Assez vite dans le film, Vincent Massot m’a fait rire quand il affirme que la Villeneuve est « la plus belle cité de France vue du ciel ». Ses images aériennes, prises par le biais d’un drone lors d’une journée ensoleillée sont en effet agréables à l’œil, montrant notamment le grand et superbe parc Jean Verlhac, au centre du quartier, élément important qu’Amandine Chambelland n’avait pas du tout montré ! Ca m’a fait rire car pour être honnête (mais tout le monde n’est pas d’accord avec moi), les immeubles, malgré les couleurs originelles et notamment à l’Arlequin, sont assez laids, avec beaucoup de béton brut dont l’esthétisme me laisse assez rêveur. Vincent Massot m’a fait rire car c’est tout à fait improbable de qualifier cette cité de belle, tant on voit d’abord et avant tout ses tours de béton, sa saleté… Ca m’a bien fait rire tant c’est surprenant mais c’est très agréable d’entendre une sonorité discordante car, c’est bien vrai, le parc est magnifique, pour moi le plus beau de Grenoble, avec ses buttes, avec ses nombreuses espèces d’arbres, avec le travail formidable des jardiniers de la ville. Grenoblois, venez vous balader dans le parc Jean Verlhac, où vous vous forgerez une autre image du quartier, où vous verrez des fêtes, une chorale, des enfants se baigner dans le lac l’été ! Je sors de mon sujet, mais il y a des choses qu’il faut dire, tant l’image de ce quartier a été et est encore écornée au quotidien par la presse locale.

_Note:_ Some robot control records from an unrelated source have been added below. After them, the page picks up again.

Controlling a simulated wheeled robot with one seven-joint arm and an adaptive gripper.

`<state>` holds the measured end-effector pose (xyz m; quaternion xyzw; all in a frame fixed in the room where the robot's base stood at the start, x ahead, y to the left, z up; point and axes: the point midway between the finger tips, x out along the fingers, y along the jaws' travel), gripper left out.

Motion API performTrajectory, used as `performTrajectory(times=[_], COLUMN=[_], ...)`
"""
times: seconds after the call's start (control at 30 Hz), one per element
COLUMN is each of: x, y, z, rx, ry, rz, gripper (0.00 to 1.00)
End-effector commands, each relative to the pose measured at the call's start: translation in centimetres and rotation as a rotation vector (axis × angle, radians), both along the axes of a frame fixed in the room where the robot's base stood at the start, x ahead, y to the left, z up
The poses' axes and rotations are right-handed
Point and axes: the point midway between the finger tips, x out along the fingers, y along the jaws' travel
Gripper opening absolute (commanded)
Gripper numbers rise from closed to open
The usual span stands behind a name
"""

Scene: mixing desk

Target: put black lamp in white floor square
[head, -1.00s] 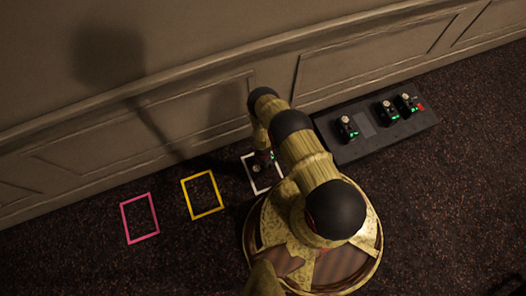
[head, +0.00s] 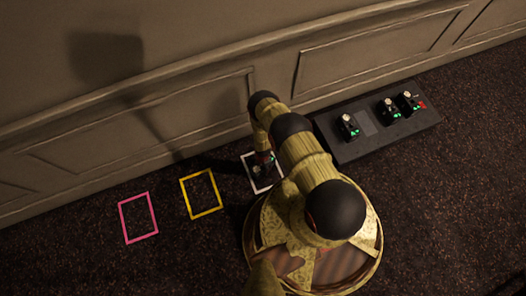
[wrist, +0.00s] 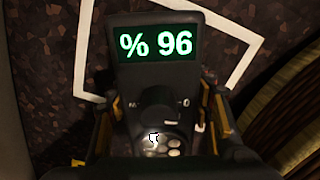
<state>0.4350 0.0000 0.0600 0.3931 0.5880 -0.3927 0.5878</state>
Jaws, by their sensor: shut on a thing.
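The black lamp (wrist: 160,85) is a dark device with a green-lit display reading "% 96", a round knob and small pale buttons. My gripper (wrist: 160,118) is shut on it, with a finger on each side. In the head view the gripper (head: 264,157) points down at the white floor square (head: 247,175), and the lamp is partly hidden below it. The white outline (wrist: 258,60) shows on both sides of the lamp in the wrist view. The lamp is within or just above the square; I cannot tell whether it touches the floor.
A yellow square (head: 184,196) and a pink square (head: 122,222) lie empty to the left. A dark board (head: 345,155) at the right, by the panelled wall (head: 380,50), carries several similar black devices (head: 348,127). Dark carpet is clear at the lower left and right.

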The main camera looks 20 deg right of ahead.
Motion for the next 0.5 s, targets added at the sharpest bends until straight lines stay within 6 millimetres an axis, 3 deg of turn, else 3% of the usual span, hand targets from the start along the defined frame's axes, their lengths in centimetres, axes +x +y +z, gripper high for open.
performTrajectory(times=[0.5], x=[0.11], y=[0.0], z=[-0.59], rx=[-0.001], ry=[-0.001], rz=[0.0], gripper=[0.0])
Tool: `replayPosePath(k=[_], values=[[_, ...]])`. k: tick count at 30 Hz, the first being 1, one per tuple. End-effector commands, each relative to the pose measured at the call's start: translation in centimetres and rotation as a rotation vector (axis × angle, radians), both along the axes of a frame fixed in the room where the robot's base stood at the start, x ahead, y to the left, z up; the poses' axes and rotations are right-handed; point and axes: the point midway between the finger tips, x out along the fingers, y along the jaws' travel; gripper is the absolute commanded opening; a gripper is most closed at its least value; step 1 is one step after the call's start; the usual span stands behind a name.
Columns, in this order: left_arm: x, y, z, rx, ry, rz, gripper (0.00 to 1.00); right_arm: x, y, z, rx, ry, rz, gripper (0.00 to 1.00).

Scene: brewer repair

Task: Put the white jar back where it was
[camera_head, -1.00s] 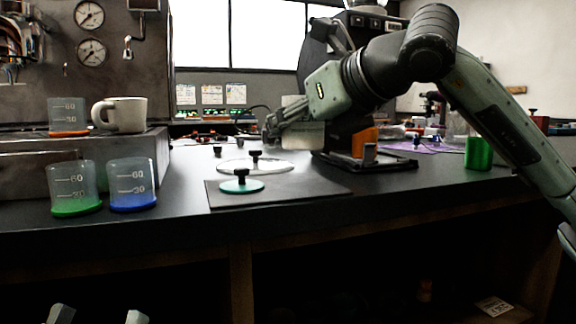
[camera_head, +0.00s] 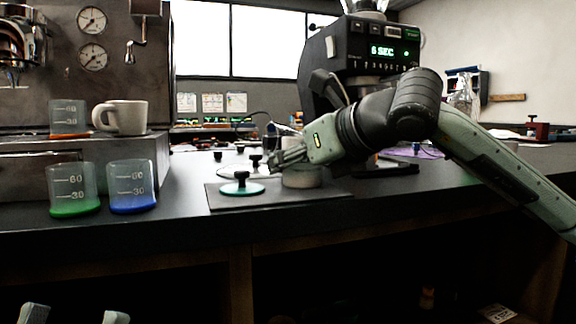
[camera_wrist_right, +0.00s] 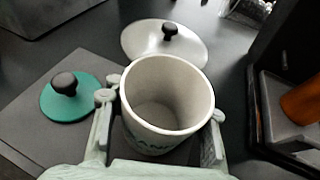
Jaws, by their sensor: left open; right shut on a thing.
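The white jar (camera_head: 303,177) is in my right gripper (camera_head: 284,158), upright and lidless, at the right part of the dark mat (camera_head: 222,203). I cannot tell whether its base touches the mat. In the right wrist view the jar (camera_wrist_right: 168,95) is empty, with dark lettering on its side, and the fingers (camera_wrist_right: 161,107) close on it from both sides. A white lid with a black knob (camera_wrist_right: 165,42) lies just beyond it. A teal lid (camera_head: 241,188) lies on the mat to its left. My left gripper (camera_head: 75,315) is open and empty, low in front of the counter.
Beakers with a green base (camera_head: 73,190) and a blue base (camera_head: 132,187) stand at the left. A white mug (camera_head: 122,117) sits on the espresso machine. The grinder (camera_head: 362,55) stands behind my right arm. The counter between beakers and mat is clear.

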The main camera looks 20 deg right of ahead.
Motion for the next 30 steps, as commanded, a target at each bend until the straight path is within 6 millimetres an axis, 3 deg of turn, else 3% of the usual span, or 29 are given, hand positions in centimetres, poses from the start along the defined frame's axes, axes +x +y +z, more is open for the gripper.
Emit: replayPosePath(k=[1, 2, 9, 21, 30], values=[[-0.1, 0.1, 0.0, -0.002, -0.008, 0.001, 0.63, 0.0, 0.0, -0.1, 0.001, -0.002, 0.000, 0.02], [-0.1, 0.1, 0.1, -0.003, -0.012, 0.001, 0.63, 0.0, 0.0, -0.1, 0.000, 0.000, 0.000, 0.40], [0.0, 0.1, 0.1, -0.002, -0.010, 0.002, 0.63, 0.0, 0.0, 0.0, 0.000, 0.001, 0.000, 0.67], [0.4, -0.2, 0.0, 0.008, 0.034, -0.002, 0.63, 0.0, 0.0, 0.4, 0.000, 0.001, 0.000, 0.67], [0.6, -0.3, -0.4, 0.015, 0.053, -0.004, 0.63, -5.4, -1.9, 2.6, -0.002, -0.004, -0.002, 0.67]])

Ce qui n’est pas sans conséquence pour les habitants. Je connais personnellement des jeunes qui galèrent pour trouver un stage ou un boulot, cumulant les difficultés, notamment parce qu’ils présentent une mauvaise adresse, peut-être aussi parce qu’ils n’ont pas une bonne gueule. On peut en penser ce qu’on veut, c’est une réalité, et les films comme celui d’Envoyé spécial, sur une chaîne de service public, font du mal : contribuer à renforcer les images négatives de certains quartiers a des conséquences très concrètes pour certains de ses habitants…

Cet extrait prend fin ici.